Having the revocation path in the second-stage transaction allows to be able to timeout an HTLC (ie your peer cannot redeem it via pre-image anymore) while still leaving the revocation period (CSV) intact for you to be punished if you cheated.

Two-stage HTLCs

The Lightning Network protocol makes use of two-stage HTLCs.
Why: allow to use absolute timelock delta shorter than the relative timelock delta used for the fundamental security model (punishment), without degrading the security model for HTLC outputs.
How: make (basically) HTLC outputs pay to either the revocation path, the [timeout/success] transactions only broadcastable after block B, or the receiver with the preimage. Make the [timeout/success] transaction pay only after full expiration of the revocation period (no preimage path anymore here, if the receiver did not cheat they will get paid).

More about two stages HTLCs in this answer.

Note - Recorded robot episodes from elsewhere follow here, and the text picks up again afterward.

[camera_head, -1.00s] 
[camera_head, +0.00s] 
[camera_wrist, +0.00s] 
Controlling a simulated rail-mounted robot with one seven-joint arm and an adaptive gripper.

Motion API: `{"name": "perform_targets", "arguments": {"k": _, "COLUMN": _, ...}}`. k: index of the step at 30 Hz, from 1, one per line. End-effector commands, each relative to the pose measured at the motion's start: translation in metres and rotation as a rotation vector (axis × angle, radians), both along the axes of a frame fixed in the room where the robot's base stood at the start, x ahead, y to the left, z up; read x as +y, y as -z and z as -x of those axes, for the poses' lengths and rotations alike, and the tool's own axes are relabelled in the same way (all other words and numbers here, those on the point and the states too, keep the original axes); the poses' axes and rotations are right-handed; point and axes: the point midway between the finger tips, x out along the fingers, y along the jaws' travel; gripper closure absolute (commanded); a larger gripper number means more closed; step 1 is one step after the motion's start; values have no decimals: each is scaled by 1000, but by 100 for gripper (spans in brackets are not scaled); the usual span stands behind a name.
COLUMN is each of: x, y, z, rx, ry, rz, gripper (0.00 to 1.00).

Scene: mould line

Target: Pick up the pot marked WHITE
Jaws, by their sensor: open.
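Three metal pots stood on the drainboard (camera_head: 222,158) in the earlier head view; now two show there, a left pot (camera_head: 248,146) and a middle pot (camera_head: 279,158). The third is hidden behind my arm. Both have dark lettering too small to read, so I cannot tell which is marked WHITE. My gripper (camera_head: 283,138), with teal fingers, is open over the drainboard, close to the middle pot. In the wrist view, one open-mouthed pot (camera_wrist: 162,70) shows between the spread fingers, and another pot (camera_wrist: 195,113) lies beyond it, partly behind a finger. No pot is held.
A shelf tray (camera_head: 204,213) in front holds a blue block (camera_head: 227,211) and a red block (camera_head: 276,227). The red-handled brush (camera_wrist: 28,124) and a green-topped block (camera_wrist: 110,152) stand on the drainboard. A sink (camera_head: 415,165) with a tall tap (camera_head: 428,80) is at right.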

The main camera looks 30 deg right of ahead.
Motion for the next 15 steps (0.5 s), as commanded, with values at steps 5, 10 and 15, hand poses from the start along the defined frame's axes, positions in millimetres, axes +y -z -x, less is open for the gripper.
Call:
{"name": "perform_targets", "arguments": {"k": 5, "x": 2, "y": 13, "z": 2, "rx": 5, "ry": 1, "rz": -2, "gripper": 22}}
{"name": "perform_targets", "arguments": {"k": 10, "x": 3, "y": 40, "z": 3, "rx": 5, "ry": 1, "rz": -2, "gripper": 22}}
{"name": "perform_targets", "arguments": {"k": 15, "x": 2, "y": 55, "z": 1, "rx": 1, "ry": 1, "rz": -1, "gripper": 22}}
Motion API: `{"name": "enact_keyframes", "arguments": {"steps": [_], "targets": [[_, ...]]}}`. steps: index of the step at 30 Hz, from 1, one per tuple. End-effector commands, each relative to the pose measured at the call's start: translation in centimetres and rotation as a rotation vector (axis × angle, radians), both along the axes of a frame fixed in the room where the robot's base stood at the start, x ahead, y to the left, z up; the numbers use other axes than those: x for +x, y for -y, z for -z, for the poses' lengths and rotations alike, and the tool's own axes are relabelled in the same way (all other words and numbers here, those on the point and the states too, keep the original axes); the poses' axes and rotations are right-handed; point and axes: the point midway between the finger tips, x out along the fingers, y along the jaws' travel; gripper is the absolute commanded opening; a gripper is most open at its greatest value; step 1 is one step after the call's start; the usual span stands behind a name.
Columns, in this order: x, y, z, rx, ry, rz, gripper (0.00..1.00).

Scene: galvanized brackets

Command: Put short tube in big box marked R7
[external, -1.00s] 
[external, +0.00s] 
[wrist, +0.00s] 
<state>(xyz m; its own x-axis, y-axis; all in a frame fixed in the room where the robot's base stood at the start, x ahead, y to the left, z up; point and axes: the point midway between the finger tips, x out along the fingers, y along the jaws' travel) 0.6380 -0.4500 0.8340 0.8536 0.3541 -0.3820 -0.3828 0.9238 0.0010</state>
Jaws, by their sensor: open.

Why put the revocation path at both stages ?

Because the first stage expires at the end of the absolute timelock period, which is likely to be less than the revocation period.
If the revocation path was not present in the second transaction (which is actually the point of using two stages) then you would either drastically reduce the revocation period for HTLC outputs, or require using insanely high CLTV deltas.

An example

I've a channel with you, and we agreed on a to_self_delay of 144 blocks (1 day to punish the broadcast of a revoked state) and a (reckless) cltv_expiry_delta of 6 blocks.

I just attempted to make a payment through our channel. We appended an offered HTLC output to my commitment transaction and a received HTLC output to yours.
Let's say someone found funny to not take its negligible fees and instead stuck the HTLC to mess with us. After 4 blocks, we fail the HTLC, sign a new pair of commitment transactions and continue operations --I'd later learn that you actually stuck the HTLC just after gathering the preimage.

We don't create new states to our channel and the same night I suffer a power outage, my node comes offline and I don't notice it until I'm awake (5 hours later).
At the exact moment I got offline you took the absolutely irrational decision to broadcast your ancient commitment transaction in which you still have a signed received HTLC output.
Your transaction gets confirmed, and passed the 6 blocks (still 4 hours until I wake up) you can claim the output with your HTLC success transactions.

4 hours later, I wake up, put my continuously backed up node back online and notice the breach.
Before I could even have the time to feel disillusioned, disappointed and frustrated enough to throw swear words to a random internet colored alias, my node stole your coins from your commitment transaction's to_self output, claimed my to_remote output and spent your HTLC success transaction.

Without the revocation path in the second stage my coins would be lost.